- [What the task asks]:
Spot each line that carries the word "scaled"; copy those lines.

○ ○ ○ ○ ○

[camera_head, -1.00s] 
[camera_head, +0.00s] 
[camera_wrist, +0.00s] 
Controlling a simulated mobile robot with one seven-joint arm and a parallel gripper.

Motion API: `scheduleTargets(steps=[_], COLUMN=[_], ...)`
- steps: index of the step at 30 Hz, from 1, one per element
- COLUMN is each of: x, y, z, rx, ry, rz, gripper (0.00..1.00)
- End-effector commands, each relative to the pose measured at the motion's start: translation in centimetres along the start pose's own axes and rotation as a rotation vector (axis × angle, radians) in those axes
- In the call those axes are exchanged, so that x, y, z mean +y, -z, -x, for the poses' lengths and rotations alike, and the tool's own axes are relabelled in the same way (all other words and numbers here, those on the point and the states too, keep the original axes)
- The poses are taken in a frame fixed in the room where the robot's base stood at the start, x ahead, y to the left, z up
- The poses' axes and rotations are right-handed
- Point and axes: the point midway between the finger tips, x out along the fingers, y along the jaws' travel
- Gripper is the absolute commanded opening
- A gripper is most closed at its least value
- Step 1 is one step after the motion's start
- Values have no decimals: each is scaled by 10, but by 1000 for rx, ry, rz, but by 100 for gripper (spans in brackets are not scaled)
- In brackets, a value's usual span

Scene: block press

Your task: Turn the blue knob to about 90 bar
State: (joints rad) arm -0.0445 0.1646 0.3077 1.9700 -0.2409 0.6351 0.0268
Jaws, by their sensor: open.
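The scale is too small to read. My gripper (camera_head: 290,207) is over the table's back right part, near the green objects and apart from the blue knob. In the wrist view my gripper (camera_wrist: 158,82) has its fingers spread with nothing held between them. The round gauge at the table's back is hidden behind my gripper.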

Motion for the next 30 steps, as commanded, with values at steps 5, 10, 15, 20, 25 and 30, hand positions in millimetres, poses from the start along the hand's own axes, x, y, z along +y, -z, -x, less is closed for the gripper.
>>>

○ ○ ○ ○ ○

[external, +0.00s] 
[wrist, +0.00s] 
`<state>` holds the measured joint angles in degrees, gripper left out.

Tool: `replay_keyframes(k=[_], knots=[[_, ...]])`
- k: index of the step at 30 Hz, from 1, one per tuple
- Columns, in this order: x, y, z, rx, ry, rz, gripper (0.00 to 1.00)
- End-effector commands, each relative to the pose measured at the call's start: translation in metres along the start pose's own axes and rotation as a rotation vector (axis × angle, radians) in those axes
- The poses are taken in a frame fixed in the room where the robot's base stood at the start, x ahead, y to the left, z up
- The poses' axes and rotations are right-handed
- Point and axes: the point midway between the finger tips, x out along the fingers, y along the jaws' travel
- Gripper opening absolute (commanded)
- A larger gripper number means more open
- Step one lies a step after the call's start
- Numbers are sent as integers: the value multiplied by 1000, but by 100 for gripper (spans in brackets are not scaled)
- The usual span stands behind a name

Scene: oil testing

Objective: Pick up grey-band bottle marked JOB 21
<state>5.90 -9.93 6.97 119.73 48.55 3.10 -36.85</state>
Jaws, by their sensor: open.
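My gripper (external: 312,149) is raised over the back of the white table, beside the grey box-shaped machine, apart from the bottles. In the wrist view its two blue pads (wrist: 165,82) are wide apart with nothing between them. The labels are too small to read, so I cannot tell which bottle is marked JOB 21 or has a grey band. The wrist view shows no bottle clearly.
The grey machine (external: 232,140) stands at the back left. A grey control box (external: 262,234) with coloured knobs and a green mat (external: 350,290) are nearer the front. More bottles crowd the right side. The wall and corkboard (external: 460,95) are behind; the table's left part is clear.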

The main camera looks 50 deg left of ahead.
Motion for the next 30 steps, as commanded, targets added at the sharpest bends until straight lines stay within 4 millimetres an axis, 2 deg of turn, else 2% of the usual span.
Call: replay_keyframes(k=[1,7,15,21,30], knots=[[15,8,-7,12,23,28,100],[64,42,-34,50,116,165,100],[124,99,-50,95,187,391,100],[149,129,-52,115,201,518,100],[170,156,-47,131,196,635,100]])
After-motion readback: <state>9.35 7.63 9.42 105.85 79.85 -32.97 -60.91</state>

○ ○ ○ ○ ○

- [Finished task]:
- Values have no decimals: each is scaled by 10, but by 1000 for rx, ry, rz, but by 100 for gripper (spans in brackets are not scaled)
- Numbers are sent as integers: the value multiplied by 1000, but by 100 for gripper (spans in brackets are not scaled)

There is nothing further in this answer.